Add 2: \(\displaystyle \L\:-2 \;\leq\;\frac{3}{x}\;\leq\;6\)

Take reciprocals: \(\displaystyle \L\:-\frac{1}{2}\;\geq\;\frac{x}{3}\;\geq\;\frac{1}{6}\)

Multiply by 3: \(\displaystyle \L\:-\frac{3}{2}\;\geq\;x\;\geq\;\frac{1}{2}\)


So we have: \(\displaystyle \:x\:\leq\:-\frac{3}{2}\,\) and \(\displaystyle \,x\:\geq\:\frac{1}{2}\)

The intervals are: \(\displaystyle \:\left(-\infty,\,-\frac{3}{2}\right]\:\cup\:\left[\frac{1}{2},\,\infty\right)\)

~ ~ ~ ~ ~ ~ ~ ~ ~ ~ ~ ~ ~ ~ ~ ~ ~ ~ ~ ~ ~ ~ ~ ~ ~ ~ ~ ~ ~ ~ ~ ~ ~ ~ ~

I highly recommend using that "Reciprocal Rule".

Multiplying by \(\displaystyle x\) is very dangerous.
We must consider whether we are multiplying by a positive or negative value.
. . Often it gives us no problems.
. . At other times, we must handle two possible cases.

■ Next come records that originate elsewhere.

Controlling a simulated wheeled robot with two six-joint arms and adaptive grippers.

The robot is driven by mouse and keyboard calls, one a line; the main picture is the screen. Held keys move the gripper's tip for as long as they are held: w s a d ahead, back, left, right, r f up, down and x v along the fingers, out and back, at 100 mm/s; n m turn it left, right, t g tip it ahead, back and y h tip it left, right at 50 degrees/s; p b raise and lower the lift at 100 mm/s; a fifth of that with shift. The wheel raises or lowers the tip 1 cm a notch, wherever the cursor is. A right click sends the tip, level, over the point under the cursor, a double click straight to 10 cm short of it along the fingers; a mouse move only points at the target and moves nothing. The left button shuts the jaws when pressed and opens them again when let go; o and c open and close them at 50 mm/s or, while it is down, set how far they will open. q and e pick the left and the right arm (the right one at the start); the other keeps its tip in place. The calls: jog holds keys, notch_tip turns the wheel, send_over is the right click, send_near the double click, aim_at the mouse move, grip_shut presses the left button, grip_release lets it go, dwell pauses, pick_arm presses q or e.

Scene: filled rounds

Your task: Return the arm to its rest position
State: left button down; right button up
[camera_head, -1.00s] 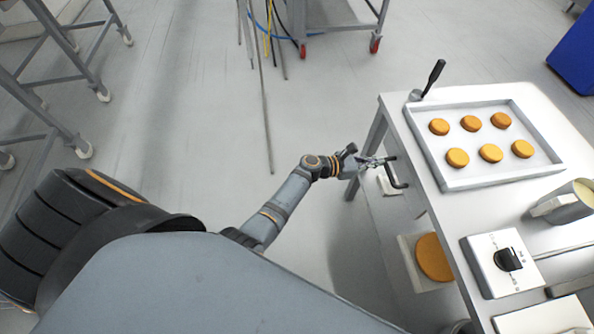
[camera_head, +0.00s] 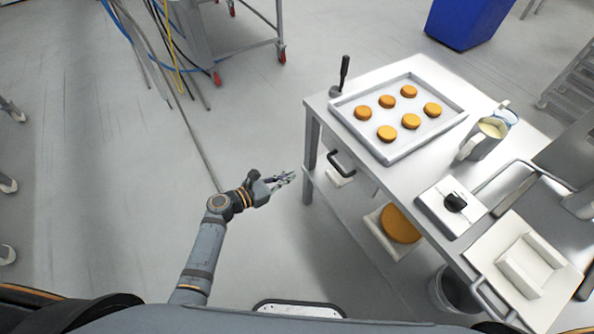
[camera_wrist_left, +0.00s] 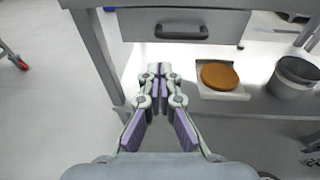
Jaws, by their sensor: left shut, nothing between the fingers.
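My left arm (camera_head: 207,245) reaches up from the bottom of the head view. My left gripper (camera_head: 284,180) is shut and empty, in the air over the floor, just left of the metal table (camera_head: 318,125) and apart from it. In the left wrist view the gripper's fingers (camera_wrist_left: 161,72) meet, with a drawer (camera_wrist_left: 185,26) and its dark handle beyond them. My right gripper does not show in either view.
On the table stand a tray (camera_head: 398,158) of several orange rounds, a pitcher (camera_head: 470,151) and a white box with a black knob (camera_head: 455,202). An orange round (camera_head: 400,224) lies on the lower shelf. A grey bin (camera_head: 448,290) stands below. Floor left of the arm is clear.

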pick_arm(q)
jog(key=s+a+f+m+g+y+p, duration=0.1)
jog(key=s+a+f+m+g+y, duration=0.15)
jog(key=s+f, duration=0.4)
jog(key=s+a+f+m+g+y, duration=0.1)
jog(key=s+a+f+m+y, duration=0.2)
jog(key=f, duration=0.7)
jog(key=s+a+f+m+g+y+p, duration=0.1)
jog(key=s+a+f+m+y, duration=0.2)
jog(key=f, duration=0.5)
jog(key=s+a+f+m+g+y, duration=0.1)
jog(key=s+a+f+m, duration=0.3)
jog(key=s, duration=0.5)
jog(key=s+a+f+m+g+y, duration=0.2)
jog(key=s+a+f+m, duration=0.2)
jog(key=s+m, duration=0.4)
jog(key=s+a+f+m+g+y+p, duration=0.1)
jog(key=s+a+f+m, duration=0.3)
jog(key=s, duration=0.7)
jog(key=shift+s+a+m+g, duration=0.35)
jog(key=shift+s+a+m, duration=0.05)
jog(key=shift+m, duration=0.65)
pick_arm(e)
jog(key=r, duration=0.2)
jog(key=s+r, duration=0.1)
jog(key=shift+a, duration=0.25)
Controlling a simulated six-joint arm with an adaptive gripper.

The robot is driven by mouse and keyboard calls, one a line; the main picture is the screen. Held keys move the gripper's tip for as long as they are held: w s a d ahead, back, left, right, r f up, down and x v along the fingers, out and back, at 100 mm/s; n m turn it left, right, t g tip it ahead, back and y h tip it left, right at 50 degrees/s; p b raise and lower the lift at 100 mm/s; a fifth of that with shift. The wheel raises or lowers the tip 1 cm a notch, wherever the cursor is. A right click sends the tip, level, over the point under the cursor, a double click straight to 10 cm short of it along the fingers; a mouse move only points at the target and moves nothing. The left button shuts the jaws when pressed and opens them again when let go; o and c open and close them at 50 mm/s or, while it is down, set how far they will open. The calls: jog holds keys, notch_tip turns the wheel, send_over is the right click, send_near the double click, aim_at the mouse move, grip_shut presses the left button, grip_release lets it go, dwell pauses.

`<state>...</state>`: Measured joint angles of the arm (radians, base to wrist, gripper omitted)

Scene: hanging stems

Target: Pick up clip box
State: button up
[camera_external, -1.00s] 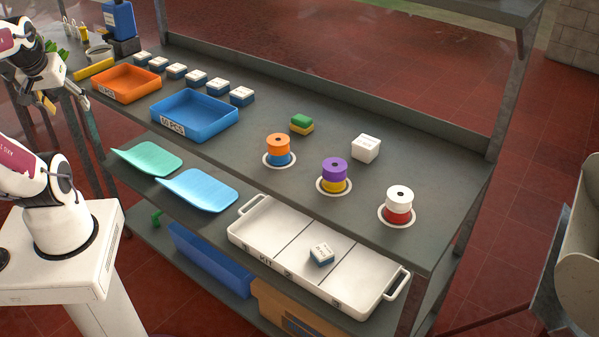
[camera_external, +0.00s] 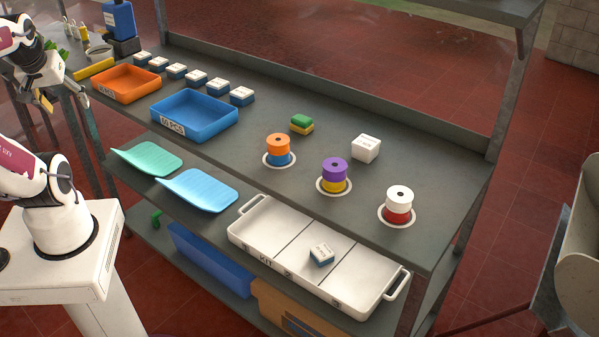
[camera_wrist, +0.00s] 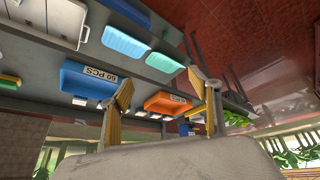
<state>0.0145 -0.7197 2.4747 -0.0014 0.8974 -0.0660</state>
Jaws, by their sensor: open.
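Several small boxes with white labelled tops and blue bases stand in a row (camera_external: 196,78) along the back left of the bench; which of them is the clip box I cannot tell. A similar box (camera_external: 321,255) lies in the middle compartment of the white kit tray (camera_external: 262,222). A plain white box (camera_external: 365,148) stands at the back right. My gripper (camera_external: 47,100) is open and empty at the far left, apart from all the boxes. In the wrist view its fingers (camera_wrist: 167,86) are spread, with the trays behind them.
An orange tray (camera_external: 126,84) and a blue tray (camera_external: 194,116) stand before the row. Stacked spools (camera_external: 278,145), (camera_external: 334,170), (camera_external: 399,200) and a green-yellow block (camera_external: 302,122) occupy the middle and right. A green sheet (camera_external: 147,158) and a blue sheet (camera_external: 198,189) lie lower down.

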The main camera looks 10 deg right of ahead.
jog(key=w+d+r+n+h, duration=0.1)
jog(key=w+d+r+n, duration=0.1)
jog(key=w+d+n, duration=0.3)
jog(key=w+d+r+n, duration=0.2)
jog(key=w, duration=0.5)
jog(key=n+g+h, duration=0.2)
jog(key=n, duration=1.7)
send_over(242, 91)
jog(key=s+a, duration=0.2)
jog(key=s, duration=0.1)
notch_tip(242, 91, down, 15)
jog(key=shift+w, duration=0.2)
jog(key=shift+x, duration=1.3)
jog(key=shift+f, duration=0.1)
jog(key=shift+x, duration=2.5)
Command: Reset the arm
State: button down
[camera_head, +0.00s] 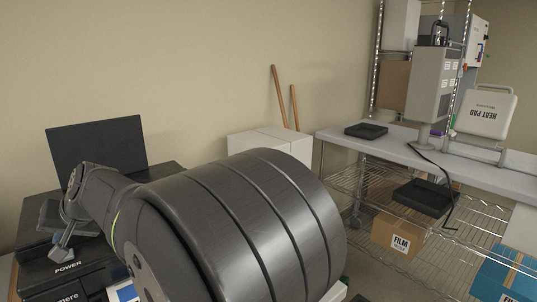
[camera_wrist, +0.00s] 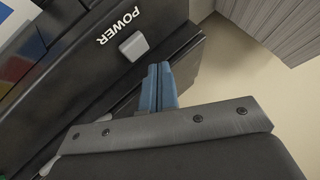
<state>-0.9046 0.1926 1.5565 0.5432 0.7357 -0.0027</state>
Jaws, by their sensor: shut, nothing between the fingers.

The Reciprocal Rule eliminates this bothersome decision-making.

 

[pka]

Multiplying by \(\displaystyle x\) is very dangerous.
We must consider whether we are multiplying by a positive or negative value.

But of course no one is multiplying by x. The the way I suggested is multipling by |x| thus avoiding any such problem except possibly if x=0.